No modelo desenhado para a Sabesp, o acionista de referência tem uma participação de 15%, fatia que, se chegar aos 30%, aciona a chamada cláusula de poison pill- que obriga a realização de oferta para compra das demais ações do mercado pelo mesmo valor pago. Esse ponto afastou interessados, como Aegea, por ter grandes investidores financeiros como Itaúsa e o fundo soberano de Cingapura (GIC) que ficariam limitados em eventuais movimentações em Sabesp.
Além disso, o acionista de referência tem três assentos no Conselho de Administração, mesmo número do governo, o que obriga compartilhar decisões. Muitos investidores consideraram esse um risco elevado, frente a uma demanda de investimentos de R$ 70 bilhões até 2029 e que só poderão vender as ações compradas no mesmo ano.

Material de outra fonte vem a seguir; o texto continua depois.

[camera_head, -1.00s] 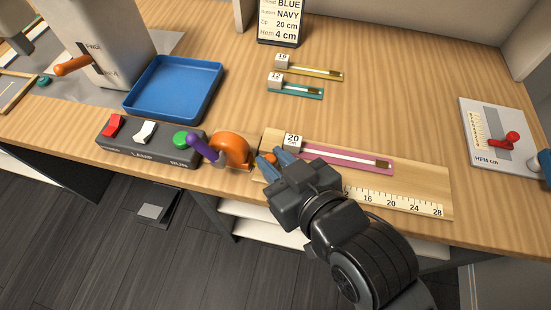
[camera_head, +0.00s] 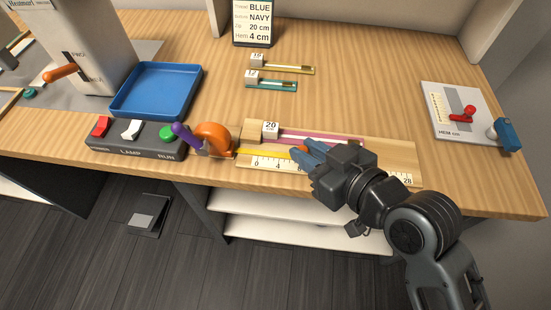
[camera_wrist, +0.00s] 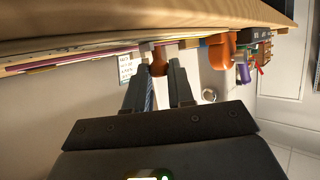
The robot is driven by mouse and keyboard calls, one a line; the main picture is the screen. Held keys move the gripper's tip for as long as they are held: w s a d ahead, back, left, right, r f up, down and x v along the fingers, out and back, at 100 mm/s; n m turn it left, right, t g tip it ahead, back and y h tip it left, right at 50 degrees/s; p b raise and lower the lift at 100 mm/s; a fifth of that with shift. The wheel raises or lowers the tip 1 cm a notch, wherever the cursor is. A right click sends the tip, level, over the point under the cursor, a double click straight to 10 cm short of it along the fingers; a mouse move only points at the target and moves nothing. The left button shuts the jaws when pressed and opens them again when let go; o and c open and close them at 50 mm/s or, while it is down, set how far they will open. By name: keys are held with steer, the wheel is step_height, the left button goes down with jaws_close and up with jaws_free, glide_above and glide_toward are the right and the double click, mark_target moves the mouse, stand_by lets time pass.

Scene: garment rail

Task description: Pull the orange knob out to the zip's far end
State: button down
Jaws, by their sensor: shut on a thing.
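The pink zip (camera_head: 320,137) with a "20" tag (camera_head: 270,128) lies along a wooden board at the table's front. Its right end is partly behind my gripper. The orange tape case (camera_head: 213,140), with a purple lever (camera_head: 185,134), stands at the board's left end. Yellow tape (camera_head: 262,153) runs out of it along the ruler towards my gripper. My gripper (camera_head: 305,150) is shut on the orange knob (camera_head: 303,147), partway along the zip. In the wrist view the knob (camera_wrist: 159,68) sits between the fingertips, with the orange case (camera_wrist: 221,52) beyond.
A grey switch box (camera_head: 135,145) and blue tray (camera_head: 158,90) are at left. Yellow and teal zips lie behind. The hem device (camera_head: 455,112) is at right, with clear tabletop before it.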

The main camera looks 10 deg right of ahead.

Na privatização da Eletrobras, em 2022, o governo ficou com pouco mais de 40% de participação acionária, mas perdeu direitos políticos, com seu direito de voto limitado a 10%. “Um acordo como esse, previsto no processo de privatização da Sabesp, exige um jogo muito entrosado entre o acionista de referência e o governo federal”, afirma Coelho. Ele diz que isso causou inquietude entre investidores, porque os governos mudam. Na privatização da Eletrobras, o “desconforto” ficou com o governo.
Sabesp: modelo de privatização
O presidente da Amec lembra que o modelo de “Corporation” brasileiro tem sido ancorado por investidores com participações relevantes em comparação ao que acontece no exterior, onde a figura do investidor de referência é regulada. “A despeito da definição de Corporation ser o de uma empresa sem controlador definido, isso é ainda é muito distante no Brasil”, afirma. Segundo ele, há uma concentração elevada de participação no acionista de referência no Brasil, que faz com que assuma o papel do controlador muitas vezes.

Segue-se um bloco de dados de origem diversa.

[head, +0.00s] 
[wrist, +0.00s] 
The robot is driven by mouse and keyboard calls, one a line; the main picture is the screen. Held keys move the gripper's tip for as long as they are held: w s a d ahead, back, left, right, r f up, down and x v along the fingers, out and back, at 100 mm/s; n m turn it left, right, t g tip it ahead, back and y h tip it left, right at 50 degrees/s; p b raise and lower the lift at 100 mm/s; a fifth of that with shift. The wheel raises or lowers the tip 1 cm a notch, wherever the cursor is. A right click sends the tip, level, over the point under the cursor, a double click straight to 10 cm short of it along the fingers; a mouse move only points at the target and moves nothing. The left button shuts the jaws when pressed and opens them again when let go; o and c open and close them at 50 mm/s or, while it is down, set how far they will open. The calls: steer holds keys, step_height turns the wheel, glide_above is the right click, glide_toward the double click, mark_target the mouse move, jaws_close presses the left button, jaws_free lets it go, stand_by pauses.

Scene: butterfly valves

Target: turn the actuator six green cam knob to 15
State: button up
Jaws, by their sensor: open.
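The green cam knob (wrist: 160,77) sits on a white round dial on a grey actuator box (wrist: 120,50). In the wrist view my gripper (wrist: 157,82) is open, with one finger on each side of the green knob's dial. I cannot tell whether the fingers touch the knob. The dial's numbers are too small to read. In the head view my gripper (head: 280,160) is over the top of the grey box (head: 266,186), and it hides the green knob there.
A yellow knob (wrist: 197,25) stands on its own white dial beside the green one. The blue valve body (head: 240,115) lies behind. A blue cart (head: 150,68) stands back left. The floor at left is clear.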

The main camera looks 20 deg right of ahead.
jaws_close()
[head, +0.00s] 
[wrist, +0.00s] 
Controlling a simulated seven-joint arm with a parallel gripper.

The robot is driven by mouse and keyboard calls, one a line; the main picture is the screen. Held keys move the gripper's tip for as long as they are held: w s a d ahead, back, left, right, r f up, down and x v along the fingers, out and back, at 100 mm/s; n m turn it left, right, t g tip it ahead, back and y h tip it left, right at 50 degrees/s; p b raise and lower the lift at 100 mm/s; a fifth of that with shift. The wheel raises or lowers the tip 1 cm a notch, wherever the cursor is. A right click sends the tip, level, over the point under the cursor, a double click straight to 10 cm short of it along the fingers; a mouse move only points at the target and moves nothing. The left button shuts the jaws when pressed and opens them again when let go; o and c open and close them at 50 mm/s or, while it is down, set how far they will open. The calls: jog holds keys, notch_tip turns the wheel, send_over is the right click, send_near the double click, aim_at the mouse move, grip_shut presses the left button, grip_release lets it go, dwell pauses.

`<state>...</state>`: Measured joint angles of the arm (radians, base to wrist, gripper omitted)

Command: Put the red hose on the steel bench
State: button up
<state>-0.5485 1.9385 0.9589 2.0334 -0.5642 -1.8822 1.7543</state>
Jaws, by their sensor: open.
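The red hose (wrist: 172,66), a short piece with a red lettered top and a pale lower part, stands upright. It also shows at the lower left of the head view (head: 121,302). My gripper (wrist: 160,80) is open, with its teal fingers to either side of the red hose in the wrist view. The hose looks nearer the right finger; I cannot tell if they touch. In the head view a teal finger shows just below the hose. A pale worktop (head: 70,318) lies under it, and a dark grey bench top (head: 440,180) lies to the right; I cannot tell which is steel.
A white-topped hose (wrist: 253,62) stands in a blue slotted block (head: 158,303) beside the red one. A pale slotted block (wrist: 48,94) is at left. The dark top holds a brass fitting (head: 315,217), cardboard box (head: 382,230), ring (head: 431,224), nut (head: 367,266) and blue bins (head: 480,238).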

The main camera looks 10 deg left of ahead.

Na avaliação do executivo, esse modelo brasileiro de “Corporation” deriva do fato de haver poucas empresas de capital disperso localmente e da cultura empresarial do País de controle muito definido. “No exterior, é difícil você ter um acionista de referência que sozinho tenha 15% de participação em uma Corporation e quando essa figura existe sua fatia fica em torno de 5%”, diz ele.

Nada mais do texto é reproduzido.